Just One Among “Cachi Chien” (Almost a Hundred)
Venezuelan
telecommunications company Intercable, now known as Inter, was born in 1996 in
the city of Barquisimeto, western central Venezuela. Two years before, Alberto
Imar had the first contact with Maiman's group, according to an email interview.
"They asked me for a professional opinion about the project they had, together
with other partners, to launch a subscription TV company in Venezuela." He was
called like other executives with experience in the field.
Always,
according to that story, Imar dragged Eduardo Stigol. Together, they made the
market studies, the business plan and offered themselves as an independent
management to carry out that project. They knew each other from Argentina and
both had experience with subscription television, unlike Maiman who, according
to Stigol, joined Inter as a shareholder "who did not understand this business"
and put up "some capital" at the beginning. "Some" could have meant around three
million dollars, as he recalls, a figure that considers "very small" for an
entrepreneur "as big as he (Maiman) was at that time."
However,
I did not consider him a "small investor." "He was a major partner, who made a
small investment in a business in Latin America. He was going to wait for
results in time. Unfortunately, the political condition in Venezuela did not
allow results and he did not see them," said Eduardo Stigol, president of
Inter.
When
Intercable was born, it was still a year before Venezuelan Bentata’s lawyers
contacted those of MF, but Stigol affirmed that "originally they were the same
partners" of Vision Investments Equities, including Maiman. However, both he and
Imar insist on dissociating themselves and Inter from Maiman, Vision Investments
Equities and, in general, from any other company or business related to Maiman.

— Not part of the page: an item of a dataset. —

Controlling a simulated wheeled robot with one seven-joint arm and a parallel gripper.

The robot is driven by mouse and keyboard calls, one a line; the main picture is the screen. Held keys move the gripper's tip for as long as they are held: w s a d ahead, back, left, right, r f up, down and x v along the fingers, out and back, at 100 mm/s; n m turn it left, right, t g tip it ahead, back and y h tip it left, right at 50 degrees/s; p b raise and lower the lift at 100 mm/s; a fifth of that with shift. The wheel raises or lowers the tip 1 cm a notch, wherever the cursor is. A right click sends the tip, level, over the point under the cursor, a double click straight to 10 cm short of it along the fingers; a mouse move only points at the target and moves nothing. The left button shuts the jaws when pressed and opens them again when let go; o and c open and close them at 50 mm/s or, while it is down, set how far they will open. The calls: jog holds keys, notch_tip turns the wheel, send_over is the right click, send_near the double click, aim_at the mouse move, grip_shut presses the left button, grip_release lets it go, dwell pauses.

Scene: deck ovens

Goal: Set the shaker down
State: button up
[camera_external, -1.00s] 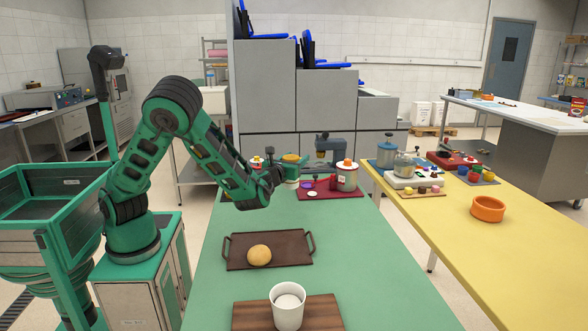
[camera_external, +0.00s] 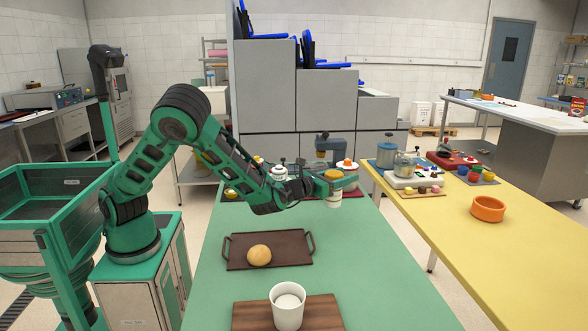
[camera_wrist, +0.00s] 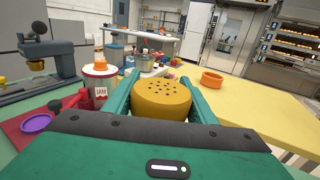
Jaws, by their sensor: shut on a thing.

They claim that they were never their employees or of any of their companies,
that since 1998, he was a "minority shareholder" who never had "anything to do
with the management of the company."
"I
may had seen him (Maiman) five times in all my life. He had an executive, Sabih
Saylan, who did visit Venezuela frequently at the beginning, in those years
(late 90's), because he had other businesses, and he was the one who called me
to ask how the business was doing. But for them, ours was a business where they
were never involved, and I totally do not know what other businesses they had,"
says Stigol.
Imar,
who is very active in communications on behalf of the Mossack Fonseca group,
seconded Stigol, "We were totally oblivious to the other businesses of Maiman,
in Venezuela and abroad. Our only connection was Inter, where he was a minority
partner. We learned about the problems he had with Peruvian justice through the
media, just like the rest of the world."
The
owner of the Inter brand in Venezuela is Corporación Telemic C.A. Based on
information from RNC (National Register of Contractors), in 2015, all the shares
of Corporación Telemic C.A. belonged to a company registered in Luxembourg,
Venezuela Cable Service Holdings, Ltd., and although it appears as dissolved
since September 2015, Imar insists that it is still valid in another
jurisdiction, but he does not specify which one, and that it still owns
Corporación Telemic.
In
what follows, the statements of Stigol and Imar do not agree. According to Imar,
the owner of Venezuela Cable Service Holdings is Intercable Holdings, a company
active in the Cayman Islands since February 2011. For Imar, the chain ends in
Venezuela Cable Service Holdings. In any case, both agree that since 1998, the
majority shareholder is a fund that is now leaded by US investor Tom Hicks -of
the late HM Capital Partners- and a group of banks, including Citibank and
Chase. Together they control 75% of the company. The remaining percentage of
shares is divided among other shareholders, including original shareholders
Stigol and Imar.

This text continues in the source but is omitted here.